>> start STORED ROWS
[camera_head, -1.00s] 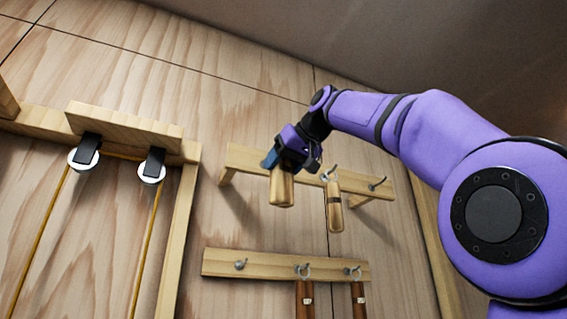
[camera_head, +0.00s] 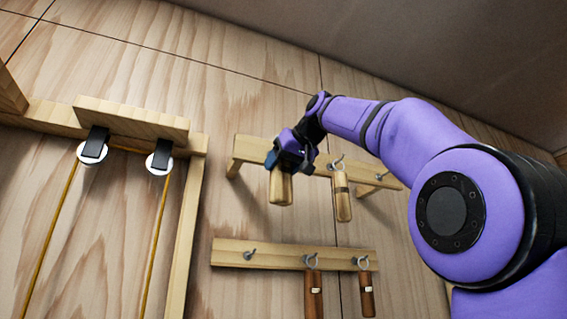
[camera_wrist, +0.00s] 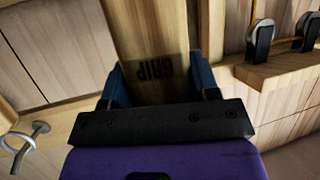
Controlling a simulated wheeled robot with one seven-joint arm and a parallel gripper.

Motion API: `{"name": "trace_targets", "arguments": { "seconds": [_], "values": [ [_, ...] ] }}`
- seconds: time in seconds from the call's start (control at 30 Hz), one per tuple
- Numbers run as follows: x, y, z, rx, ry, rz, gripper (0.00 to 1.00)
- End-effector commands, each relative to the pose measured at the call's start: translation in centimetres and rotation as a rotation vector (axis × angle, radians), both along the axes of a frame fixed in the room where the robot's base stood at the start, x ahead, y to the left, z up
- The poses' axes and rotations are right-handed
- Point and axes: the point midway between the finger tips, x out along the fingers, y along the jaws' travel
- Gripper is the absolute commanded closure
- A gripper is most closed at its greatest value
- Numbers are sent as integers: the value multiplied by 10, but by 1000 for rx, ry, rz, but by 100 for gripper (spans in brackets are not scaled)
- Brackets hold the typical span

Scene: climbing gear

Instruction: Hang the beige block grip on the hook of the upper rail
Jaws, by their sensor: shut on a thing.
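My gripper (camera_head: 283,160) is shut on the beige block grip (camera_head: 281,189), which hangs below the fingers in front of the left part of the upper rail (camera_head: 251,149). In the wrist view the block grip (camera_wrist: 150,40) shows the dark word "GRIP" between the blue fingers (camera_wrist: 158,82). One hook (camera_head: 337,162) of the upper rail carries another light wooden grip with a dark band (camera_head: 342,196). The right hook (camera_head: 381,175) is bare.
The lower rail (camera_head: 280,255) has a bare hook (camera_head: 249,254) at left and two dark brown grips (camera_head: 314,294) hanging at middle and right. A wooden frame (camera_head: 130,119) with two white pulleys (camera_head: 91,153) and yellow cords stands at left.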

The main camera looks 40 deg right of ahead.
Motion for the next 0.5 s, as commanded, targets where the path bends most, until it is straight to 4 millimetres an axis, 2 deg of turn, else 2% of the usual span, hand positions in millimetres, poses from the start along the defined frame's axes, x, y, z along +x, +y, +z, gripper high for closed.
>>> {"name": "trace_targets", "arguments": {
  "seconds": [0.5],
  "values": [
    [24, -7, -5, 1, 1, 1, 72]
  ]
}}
>> end STORED ROWS
>> start STORED ROWS
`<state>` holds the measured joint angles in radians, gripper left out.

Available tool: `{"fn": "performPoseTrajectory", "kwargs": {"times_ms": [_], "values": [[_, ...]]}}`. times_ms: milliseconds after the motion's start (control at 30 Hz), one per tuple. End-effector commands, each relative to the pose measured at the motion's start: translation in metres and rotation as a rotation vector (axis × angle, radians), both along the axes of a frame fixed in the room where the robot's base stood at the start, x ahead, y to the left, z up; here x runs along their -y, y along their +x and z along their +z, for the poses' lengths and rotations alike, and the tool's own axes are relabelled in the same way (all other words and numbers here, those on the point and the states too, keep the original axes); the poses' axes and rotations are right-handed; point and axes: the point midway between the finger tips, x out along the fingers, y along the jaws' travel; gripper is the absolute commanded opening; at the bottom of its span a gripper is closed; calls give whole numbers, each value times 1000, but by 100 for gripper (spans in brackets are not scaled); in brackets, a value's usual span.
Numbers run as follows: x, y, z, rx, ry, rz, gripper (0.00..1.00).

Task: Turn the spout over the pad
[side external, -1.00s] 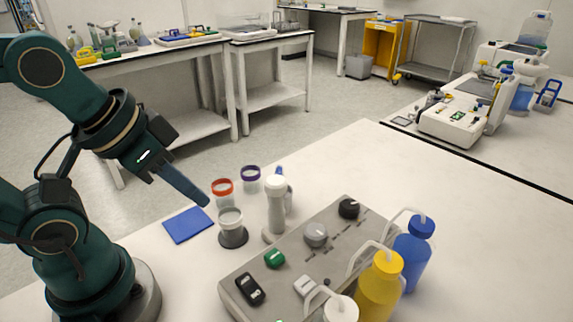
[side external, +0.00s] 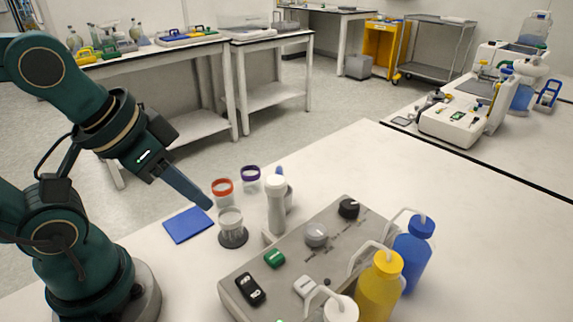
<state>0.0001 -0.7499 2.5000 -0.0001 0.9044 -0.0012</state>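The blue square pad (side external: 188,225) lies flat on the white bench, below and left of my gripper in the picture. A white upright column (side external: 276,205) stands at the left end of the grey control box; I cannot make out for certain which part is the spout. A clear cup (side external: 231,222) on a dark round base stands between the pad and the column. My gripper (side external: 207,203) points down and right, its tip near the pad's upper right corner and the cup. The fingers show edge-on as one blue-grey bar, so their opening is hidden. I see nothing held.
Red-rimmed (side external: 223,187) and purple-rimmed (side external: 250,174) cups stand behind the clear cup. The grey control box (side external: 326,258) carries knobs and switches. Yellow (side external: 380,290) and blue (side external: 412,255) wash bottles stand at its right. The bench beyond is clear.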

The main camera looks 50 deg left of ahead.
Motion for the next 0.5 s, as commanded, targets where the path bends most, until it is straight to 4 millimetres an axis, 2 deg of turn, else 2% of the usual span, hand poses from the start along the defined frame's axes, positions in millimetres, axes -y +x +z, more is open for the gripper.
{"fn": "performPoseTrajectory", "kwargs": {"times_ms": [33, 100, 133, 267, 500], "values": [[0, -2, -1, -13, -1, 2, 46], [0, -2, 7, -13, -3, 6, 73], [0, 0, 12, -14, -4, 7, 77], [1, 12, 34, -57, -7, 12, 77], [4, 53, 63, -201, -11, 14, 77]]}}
>> end STORED ROWS
>> start STORED ROWS
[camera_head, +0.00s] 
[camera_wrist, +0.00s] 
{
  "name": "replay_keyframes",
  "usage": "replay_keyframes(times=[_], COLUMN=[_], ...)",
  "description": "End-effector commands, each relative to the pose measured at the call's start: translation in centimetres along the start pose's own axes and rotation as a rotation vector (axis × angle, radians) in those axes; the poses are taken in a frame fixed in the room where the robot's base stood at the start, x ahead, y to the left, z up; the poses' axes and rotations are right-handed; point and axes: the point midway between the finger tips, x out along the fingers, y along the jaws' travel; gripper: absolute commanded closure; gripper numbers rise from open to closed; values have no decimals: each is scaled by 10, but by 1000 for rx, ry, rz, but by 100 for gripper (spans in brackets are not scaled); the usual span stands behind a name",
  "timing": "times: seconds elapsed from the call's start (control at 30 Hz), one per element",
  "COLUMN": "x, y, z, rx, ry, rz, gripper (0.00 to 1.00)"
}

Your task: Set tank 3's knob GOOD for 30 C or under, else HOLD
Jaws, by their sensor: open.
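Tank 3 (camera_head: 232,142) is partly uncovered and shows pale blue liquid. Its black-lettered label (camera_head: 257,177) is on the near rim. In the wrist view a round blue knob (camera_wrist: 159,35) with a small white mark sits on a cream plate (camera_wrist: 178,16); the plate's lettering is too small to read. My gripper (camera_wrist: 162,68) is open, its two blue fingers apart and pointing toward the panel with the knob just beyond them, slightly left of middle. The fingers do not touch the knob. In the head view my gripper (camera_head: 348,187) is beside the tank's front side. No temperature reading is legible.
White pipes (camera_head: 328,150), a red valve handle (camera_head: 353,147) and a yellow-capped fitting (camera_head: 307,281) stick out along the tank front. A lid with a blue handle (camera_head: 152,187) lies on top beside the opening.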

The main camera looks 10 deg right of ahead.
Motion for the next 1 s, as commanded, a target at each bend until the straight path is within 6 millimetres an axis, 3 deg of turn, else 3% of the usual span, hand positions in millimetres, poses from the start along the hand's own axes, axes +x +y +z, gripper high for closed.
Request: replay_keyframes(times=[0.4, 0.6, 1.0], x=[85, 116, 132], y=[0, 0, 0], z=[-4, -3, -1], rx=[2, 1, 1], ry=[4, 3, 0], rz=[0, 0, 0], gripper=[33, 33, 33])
>> end STORED ROWS
### REQUIREMENTS
Your task is to reproduce exactly the lines beginning at the line containing "- Point and" and ending at the line containing "Instruction: Hang the", inclusive.

### WRITTEN RESPONSE
- Point and axes: the point midway between the finger tips, x out along the fingers, y along the jaws' travel
- Gripper is the absolute commanded closure
- A gripper is most closed at its greatest value
- Numbers are sent as integers: the value multiplied by 10, but by 1000 for rx, ry, rz, but by 100 for gripper (spans in brackets are not scaled)
- Brackets hold the typical span

Scene: climbing gear

Instruction: Hang the beige block grip on the hook of the upper rail

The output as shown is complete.